Simon, Catherine (2015) : « François Maspero – Editeur et écrivain ».In : Le Monde, Mardi 14 avril 2015, p. 16.

Photos : Scans de la couverture (vice &versa) du livre « François Maspero et les paysages humains »

Christophe Neff, écrit le 19.04.2015 à Grünstadt, publié le 19.04.2015

P.S. (21.04.2015: 18:55): Concernant la réception de François Maspero en Allemagne, – je viens de trouver cette nécrologie remarquable de Danilo Scholz « François Maspero (1932-2015) » dans le Blog de le revue « Merkur – deutsche Zeitschrift für europäisches Denken ». C’est un très bon texte méritant la lecture.

[1] Le livre est le catalogue de l’exposition éponyme sur François Maspero (voir ici et ici)

[2] Publié sous le titre « François Maspero, enfant des guerres du XXe siècle » dans version électronique pour les abonnes Le Monde.

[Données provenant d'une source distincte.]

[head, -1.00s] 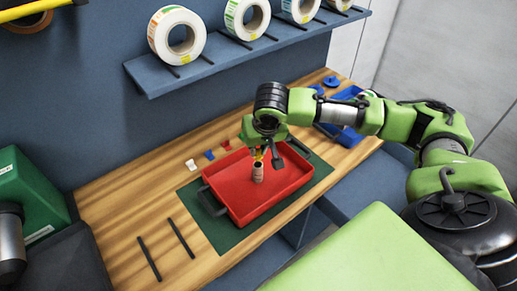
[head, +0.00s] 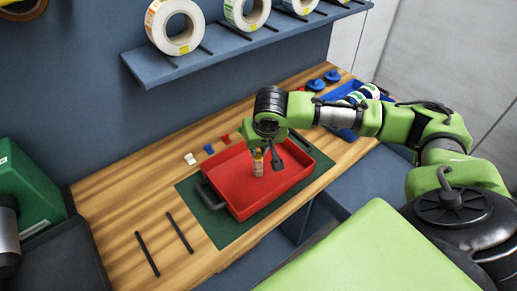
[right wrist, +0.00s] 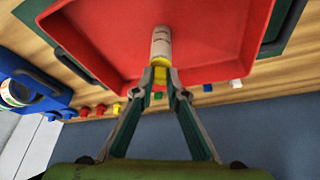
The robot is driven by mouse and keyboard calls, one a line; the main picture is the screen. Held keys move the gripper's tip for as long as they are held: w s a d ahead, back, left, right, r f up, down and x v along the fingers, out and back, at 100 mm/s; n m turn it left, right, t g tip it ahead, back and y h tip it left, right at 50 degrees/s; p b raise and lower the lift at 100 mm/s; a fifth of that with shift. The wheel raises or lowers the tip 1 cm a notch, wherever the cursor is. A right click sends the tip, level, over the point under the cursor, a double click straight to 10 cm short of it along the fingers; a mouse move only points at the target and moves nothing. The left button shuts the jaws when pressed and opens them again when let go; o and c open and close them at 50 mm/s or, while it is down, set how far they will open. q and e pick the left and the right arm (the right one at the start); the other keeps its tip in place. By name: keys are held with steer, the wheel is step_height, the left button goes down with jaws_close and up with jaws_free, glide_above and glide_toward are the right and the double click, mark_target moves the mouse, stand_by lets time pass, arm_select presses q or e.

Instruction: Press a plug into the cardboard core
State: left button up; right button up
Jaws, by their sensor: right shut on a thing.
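The cardboard core (head: 258,168), a short pale tube, stands upright in the red tray (head: 236,204). My right gripper (head: 265,153) is above it, pointing down. In the right wrist view the fingertips (right wrist: 160,70) are shut on a yellow plug (right wrist: 161,76). The plug is at the near end of the core (right wrist: 161,43) and appears to meet it. How far it sits inside is hidden by the fingertips. My left gripper is not in view.
Loose white (head: 190,158), blue (head: 209,149) and red (head: 225,139) plugs lie behind the tray. A blue bin (head: 340,117) with a roll is at the right. Two black rods (head: 147,254) lie on the bare wood at the left.

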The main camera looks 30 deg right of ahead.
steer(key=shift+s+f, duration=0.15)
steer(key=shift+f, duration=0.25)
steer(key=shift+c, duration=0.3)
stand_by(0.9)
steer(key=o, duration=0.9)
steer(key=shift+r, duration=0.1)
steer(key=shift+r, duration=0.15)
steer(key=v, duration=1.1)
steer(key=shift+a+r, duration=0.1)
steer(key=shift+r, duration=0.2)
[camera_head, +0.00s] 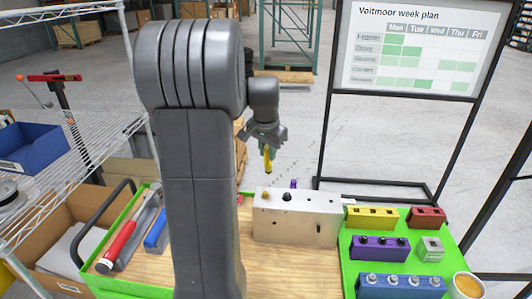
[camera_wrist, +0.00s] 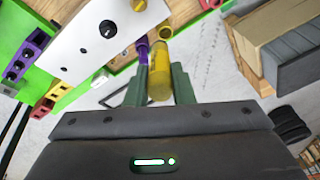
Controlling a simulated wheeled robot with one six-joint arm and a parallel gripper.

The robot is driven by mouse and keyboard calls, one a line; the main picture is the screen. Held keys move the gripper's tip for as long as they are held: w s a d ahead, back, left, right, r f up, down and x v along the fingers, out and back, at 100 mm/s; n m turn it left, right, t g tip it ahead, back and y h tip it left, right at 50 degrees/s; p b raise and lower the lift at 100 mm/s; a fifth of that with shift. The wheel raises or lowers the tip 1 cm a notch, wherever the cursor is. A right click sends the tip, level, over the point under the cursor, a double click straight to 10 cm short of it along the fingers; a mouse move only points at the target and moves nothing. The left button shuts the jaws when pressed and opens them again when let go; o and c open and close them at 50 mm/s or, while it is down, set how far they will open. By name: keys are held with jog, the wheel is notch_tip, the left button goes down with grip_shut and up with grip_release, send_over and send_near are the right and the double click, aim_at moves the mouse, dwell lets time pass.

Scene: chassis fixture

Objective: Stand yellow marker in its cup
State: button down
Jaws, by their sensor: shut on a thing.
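My gripper (camera_head: 268,138) is shut on the yellow marker (camera_head: 267,158), which hangs roughly upright below it, above and behind the pale metal box (camera_head: 296,222). In the wrist view the marker (camera_wrist: 159,75) sits between the two green-grey fingers (camera_wrist: 160,85). Just beyond the marker's far end is a small yellow ring-like cup (camera_wrist: 165,32), partly hidden by the marker. A purple piece (camera_wrist: 143,48) stands beside it. Its top shows behind the box in the head view (camera_head: 293,184). I cannot tell whether the marker touches the yellow cup.
The box has a black knob (camera_wrist: 108,29) and a yellow one (camera_wrist: 138,5). At right, a green mat (camera_head: 349,270) bears yellow (camera_head: 371,226), red (camera_head: 427,227), purple (camera_head: 379,255) and blue (camera_head: 401,293) blocks. A cup (camera_head: 467,288) stands at the corner.

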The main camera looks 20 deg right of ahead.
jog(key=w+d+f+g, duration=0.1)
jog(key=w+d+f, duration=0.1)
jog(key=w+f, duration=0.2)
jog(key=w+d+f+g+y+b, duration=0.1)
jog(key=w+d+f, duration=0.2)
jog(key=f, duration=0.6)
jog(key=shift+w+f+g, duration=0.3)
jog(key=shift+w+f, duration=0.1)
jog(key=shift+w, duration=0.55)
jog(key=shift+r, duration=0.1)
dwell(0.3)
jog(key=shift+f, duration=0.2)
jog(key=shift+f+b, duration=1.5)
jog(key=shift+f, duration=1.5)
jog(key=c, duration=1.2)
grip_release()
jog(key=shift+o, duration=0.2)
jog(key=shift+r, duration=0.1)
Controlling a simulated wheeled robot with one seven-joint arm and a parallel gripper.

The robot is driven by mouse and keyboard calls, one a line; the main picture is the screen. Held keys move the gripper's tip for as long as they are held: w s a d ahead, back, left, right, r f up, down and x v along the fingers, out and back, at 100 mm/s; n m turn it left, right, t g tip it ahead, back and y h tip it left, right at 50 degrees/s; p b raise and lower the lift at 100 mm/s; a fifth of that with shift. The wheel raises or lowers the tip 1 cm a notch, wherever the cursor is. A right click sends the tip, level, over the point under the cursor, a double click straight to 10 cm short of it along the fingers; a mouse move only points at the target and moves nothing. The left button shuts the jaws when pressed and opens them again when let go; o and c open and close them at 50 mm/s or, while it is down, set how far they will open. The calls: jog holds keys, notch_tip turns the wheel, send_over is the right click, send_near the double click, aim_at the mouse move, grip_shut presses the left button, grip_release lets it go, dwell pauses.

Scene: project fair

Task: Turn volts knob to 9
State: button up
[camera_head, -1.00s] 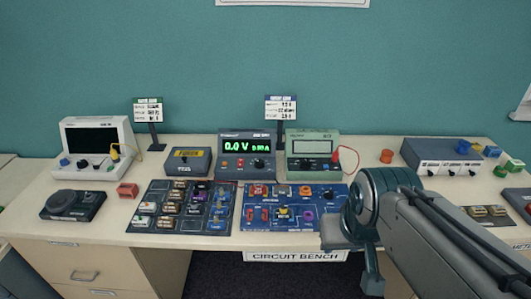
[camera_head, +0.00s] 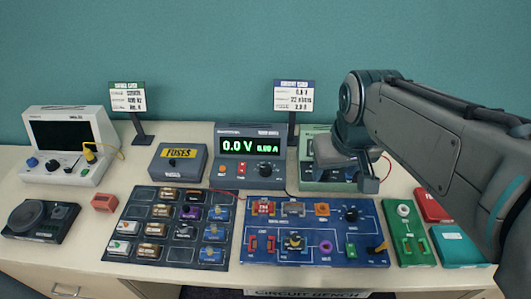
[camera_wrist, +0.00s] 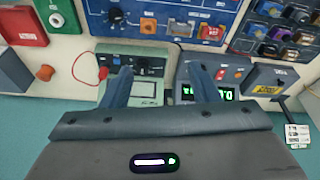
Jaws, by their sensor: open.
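The power supply (camera_head: 222,147) is a dark grey box at the back middle of the bench. Its green display (camera_head: 250,146) reads 0.0 V and 0.00 A. A black round knob (camera_head: 265,170) sits at the right of its front, with small red and orange buttons to the left; any knob scale is too small to read. My gripper (camera_head: 356,180) is right of the supply, in front of the green meter (camera_head: 308,178). In the wrist view, my gripper (camera_wrist: 162,78) is open and empty, its fingers over the meter and supply. The right finger seems to hide the knob.
A FUSES box (camera_head: 196,172) stands left of the supply. A sign stand (camera_head: 292,97) rises behind. A red cable (camera_wrist: 76,70) runs beside the meter.

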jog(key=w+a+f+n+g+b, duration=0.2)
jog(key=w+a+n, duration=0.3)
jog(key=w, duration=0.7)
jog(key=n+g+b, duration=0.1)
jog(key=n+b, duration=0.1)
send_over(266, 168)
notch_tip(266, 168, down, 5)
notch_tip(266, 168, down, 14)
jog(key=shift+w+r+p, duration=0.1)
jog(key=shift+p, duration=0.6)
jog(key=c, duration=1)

[3]« De l’été 1959 jusqu’à la fin de l’année 1960, François Maspero « officie pratiquement seul (…), corrigeant, composant les livres et créant jusqu’aux couvertures », raconte l’historien Julien Hage, dans le très bel ouvrage, Maspero et les paysages humains (La Fosse aux ours-A plus d’un titre, 2009) qui lui a été consacré » citation extrait de Simon, Catherine (2015) : « François Maspero – Editeur et écrivain ».In : Le Monde, Mardi 14 avril 2015, p. 16.

[4] Sous le choc de la disparition de François Maspero Edwy Plenel a publié le chapitre « La Fidélité Maspero » dans son blog.

[5] Hage, J. (2009): Une brève histoire des librairies et des éditions Maspero   1955- 1982. In : Guichard, Bruno; Hage, Julien; Léger, Alain (Eds.) (2009): François Maspero et les paysages humains. Lyon (La fosses aux ours – a plus d’un titre), p. 93- 160.

[6] Maspero, F. (2009): Sadek Aïssat –   Postface à la réédition des Romans de Sadek Aïssat, Editions Barzakh, Alger 2009. In : Guichard, Bruno; Hage, Julien; Léger, Alain (Eds.) (2009): François Maspero et les paysages humains. Lyon (La fosses aux ours – a plus d’un titre), p. 298- 304.

[7] Dommage qu’a l’heure où j’écris ce billet on ne trouve pas d’article sur le journaliste et écrivain Sadek Aïssat dans la wikipedia.fr.